Four-Cheese Stuffed Shells with Smoky Marinara

recipe

Yield:

2 casseroles, 5 servings per dish (serving size: about 4 stuffed shells and about 1/2 cup smoky marinara)

Recipe from

Oxmoor House

Ingredients

1 pound uncooked jumbo shell pasta (40 shells)
Cooking spray
1 (12-ounce) carton 1% low-fat cottage cheese
1 (15-ounce) carton ricotta cheese
1 cup (4 ounces) shredded Asiago cheese
3/4 cup (3 ounces) grated fresh Parmesan cheese
2 tablespoons chopped fresh chives
2 tablespoons chopped fresh parsley
1/4 teaspoon black pepper
1/4 teaspoon salt
1 (10-ounce) package frozen chopped spinach, thawed, drained, and squeezed dry
1 cup (4 ounces) shredded part-skim mozzarella cheese, divided
Parsley sprigs (optional)

Preparation

1. Cook pasta according to package directions, omitting salt and fat.

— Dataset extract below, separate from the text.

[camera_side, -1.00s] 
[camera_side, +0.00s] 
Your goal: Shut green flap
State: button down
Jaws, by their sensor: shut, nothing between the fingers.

Drain and set aside.

2. Preheat oven to 375°.

3. Coat 2 (13 x 9-inch) baking dishes with cooking spray; set aside.

4. Place cottage cheese and ricotta cheese in a food processor; process until smooth. Combine cottage cheese mixture, Asiago, and next 6 ingredients.

5. Spoon or pipe 1 tablespoon cheese mixture into each shell. Arrange half of stuffed shells, seam sides up, in one prepared dish. Pour 3 cups Smoky Marinara over stuffed shells. Sprinkle with 1/2 cup mozzarella. Repeat procedure with remaining stuffed shells, 3 cups Smoky Marinara, and 1/2 cup mozzarella in remaining prepared dish.

6. Cover with foil. Bake at 375° for 30 minutes or until thoroughly heated. Garnish with parsley, if desired.

To freeze unbaked casserole: Prepare through Step 5. Cover with plastic wrap, pressing to remove as much air as possible. Wrap with heavy-duty foil. Store in freezer up to two months.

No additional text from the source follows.